[Start of Data rows]

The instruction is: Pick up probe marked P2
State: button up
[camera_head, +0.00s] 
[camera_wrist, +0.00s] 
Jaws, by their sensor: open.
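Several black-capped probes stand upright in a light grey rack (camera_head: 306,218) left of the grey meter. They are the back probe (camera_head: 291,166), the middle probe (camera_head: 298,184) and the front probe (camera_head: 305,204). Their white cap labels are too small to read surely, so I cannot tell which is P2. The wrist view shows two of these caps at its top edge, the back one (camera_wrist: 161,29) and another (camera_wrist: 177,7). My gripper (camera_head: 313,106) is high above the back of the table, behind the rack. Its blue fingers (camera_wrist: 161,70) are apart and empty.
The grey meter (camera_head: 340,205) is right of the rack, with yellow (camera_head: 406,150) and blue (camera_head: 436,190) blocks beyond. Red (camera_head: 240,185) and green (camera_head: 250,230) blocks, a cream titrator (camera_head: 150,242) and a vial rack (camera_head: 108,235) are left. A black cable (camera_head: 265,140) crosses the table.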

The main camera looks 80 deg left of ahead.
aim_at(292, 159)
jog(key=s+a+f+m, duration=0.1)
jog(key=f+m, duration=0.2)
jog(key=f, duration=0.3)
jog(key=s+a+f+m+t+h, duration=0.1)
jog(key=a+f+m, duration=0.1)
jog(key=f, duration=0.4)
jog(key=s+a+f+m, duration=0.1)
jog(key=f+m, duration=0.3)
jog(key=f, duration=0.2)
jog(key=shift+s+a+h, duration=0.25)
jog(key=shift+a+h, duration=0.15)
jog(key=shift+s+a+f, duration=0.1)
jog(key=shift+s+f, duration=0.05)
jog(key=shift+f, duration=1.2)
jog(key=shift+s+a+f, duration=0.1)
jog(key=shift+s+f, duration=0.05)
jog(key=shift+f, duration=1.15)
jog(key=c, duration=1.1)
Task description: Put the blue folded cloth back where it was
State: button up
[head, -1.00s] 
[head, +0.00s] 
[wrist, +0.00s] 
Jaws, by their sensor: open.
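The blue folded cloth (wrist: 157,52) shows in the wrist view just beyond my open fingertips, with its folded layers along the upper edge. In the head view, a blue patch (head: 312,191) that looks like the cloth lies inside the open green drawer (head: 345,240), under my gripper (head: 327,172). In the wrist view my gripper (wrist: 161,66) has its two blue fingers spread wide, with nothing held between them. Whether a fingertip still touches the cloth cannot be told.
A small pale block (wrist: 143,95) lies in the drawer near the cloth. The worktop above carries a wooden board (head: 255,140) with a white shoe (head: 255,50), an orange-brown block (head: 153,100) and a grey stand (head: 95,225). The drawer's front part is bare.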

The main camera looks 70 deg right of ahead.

[End of Data rows]

What is required> Using the listing above, please repeat every entry exactly.

Task result>
The instruction is: Pick up probe marked P2
State: button up
[camera_head, +0.00s] 
[camera_wrist, +0.00s] 
Jaws, by their sensor: open.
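Several black-capped probes stand upright in a light grey rack (camera_head: 306,218) left of the grey meter. They are the back probe (camera_head: 291,166), the middle probe (camera_head: 298,184) and the front probe (camera_head: 305,204). Their white cap labels are too small to read surely, so I cannot tell which is P2. The wrist view shows two of these caps at its top edge, the back one (camera_wrist: 161,29) and another (camera_wrist: 177,7). My gripper (camera_head: 313,106) is high above the back of the table, behind the rack. Its blue fingers (camera_wrist: 161,70) are apart and empty.
The grey meter (camera_head: 340,205) is right of the rack, with yellow (camera_head: 406,150) and blue (camera_head: 436,190) blocks beyond. Red (camera_head: 240,185) and green (camera_head: 250,230) blocks, a cream titrator (camera_head: 150,242) and a vial rack (camera_head: 108,235) are left. A black cable (camera_head: 265,140) crosses the table.

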The main camera looks 80 deg left of ahead.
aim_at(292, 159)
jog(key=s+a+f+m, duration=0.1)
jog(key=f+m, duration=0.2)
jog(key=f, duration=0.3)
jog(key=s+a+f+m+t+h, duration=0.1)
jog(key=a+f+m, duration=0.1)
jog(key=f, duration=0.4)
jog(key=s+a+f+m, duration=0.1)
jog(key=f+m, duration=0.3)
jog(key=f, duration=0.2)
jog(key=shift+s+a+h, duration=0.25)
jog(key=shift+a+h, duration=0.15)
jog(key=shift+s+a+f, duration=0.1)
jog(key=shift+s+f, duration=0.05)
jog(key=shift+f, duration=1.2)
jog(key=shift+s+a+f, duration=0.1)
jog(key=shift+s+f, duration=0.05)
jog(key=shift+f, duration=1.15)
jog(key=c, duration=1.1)
Task description: Put the blue folded cloth back where it was
State: button up
[head, -1.00s] 
[head, +0.00s] 
[wrist, +0.00s] 
Jaws, by their sensor: open.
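The blue folded cloth (wrist: 157,52) shows in the wrist view just beyond my open fingertips, with its folded layers along the upper edge. In the head view, a blue patch (head: 312,191) that looks like the cloth lies inside the open green drawer (head: 345,240), under my gripper (head: 327,172). In the wrist view my gripper (wrist: 161,66) has its two blue fingers spread wide, with nothing held between them. Whether a fingertip still touches the cloth cannot be told.
A small pale block (wrist: 143,95) lies in the drawer near the cloth. The worktop above carries a wooden board (head: 255,140) with a white shoe (head: 255,50), an orange-brown block (head: 153,100) and a grey stand (head: 95,225). The drawer's front part is bare.

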The main camera looks 70 deg right of ahead.

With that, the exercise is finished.